This might be an interesting data point.

Comment 33 Paul Moore 2017-06-09 15:54:51 UTC
(In reply to Dusty Mabe from comment #32)
> Never really paid any attention to this before, but I think I notice this
> same problem on my Fedora 25 desktop at home. I switched to a different tty
> (to get to a login prompt) and I notice audit messages there. auditd is
> running.
> 
> This might be an interesting data point.

Possibly, but I'm not sure how helpful it will be at this point; there have been a *lot* of changes upstream.

Comment 34 Paul Moore 2017-06-09 17:01:47 UTC
One quick update: defeating the audit printk rate limit would appear to make the problem disappear on my test system.  Considering that only kauditd_thread should be the only one calling into that function here it tends to lend credibility to the theory in comment #31.

Resuming testing with the rate limiter restored and some instrumentation in auditd_reset().
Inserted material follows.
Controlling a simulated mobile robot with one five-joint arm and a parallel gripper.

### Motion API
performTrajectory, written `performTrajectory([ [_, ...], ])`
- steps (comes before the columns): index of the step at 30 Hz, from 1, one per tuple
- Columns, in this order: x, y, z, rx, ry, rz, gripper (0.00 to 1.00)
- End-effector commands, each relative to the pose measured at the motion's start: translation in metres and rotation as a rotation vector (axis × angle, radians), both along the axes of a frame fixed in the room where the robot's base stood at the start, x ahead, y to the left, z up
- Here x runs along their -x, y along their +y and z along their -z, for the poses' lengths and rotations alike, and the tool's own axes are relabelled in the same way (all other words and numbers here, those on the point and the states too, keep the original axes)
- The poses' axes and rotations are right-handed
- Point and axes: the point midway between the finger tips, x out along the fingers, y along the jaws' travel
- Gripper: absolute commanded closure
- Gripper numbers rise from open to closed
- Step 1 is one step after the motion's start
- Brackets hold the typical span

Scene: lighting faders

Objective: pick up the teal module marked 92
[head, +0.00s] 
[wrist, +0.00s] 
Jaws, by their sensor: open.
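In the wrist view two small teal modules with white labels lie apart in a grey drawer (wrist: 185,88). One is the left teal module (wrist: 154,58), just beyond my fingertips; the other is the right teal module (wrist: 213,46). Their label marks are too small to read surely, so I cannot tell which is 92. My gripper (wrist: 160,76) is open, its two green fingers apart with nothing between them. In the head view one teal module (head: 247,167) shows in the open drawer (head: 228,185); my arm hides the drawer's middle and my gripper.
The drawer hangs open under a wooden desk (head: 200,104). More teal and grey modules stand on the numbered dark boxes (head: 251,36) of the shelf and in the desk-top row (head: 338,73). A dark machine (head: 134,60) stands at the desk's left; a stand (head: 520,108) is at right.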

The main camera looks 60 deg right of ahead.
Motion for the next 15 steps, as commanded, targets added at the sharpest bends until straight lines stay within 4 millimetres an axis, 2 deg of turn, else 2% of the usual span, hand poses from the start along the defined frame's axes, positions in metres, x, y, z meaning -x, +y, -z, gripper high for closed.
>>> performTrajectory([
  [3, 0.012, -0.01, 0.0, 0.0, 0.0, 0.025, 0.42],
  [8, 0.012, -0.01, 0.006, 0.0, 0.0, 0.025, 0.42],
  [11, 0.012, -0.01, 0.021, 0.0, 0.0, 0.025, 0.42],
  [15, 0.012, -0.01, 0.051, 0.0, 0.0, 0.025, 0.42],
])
Comment 35 Paul Moore 2017-06-09 18:27:47 UTC
I need to preface this by saying that I don't have any confirmation that this is indeed the problem, however, looking at the code I think I may have found the problem ...

This issue is partly due to the read-copy nature of RCU, and partly due to how we sync the auditd_connection state across kauditd_thread and the audit control channel.  The kauditd_thread thread is always running so it can service the record queues and emit the multicast messages, if it happens to be just past the "main_queue" label, but before the "if (sk == NULL || ...)" if-statement which calls auditd_reset() when the new auditd connection is registered it could end up resetting the auditd connection, regardless of if it is valid or not.  This is a rather small window and the variable nature of multi-core scheduling explains why this is proving rather difficult to reproduce.

I just had this thought, so I haven't fully fleshed out the possible solutions, but possible solutions include one, or more, of the following:

* Don't call auditd_reset() from kauditd_thread if the local copy of the connection state is disconnected

* Pass an optional auditd_connection pointer to auditd_reset() and only do the reset if the pointer is current

* Other/TBD

I'll follow up with patches/test-builds once I have a reasonable solution (the above may or may not be it).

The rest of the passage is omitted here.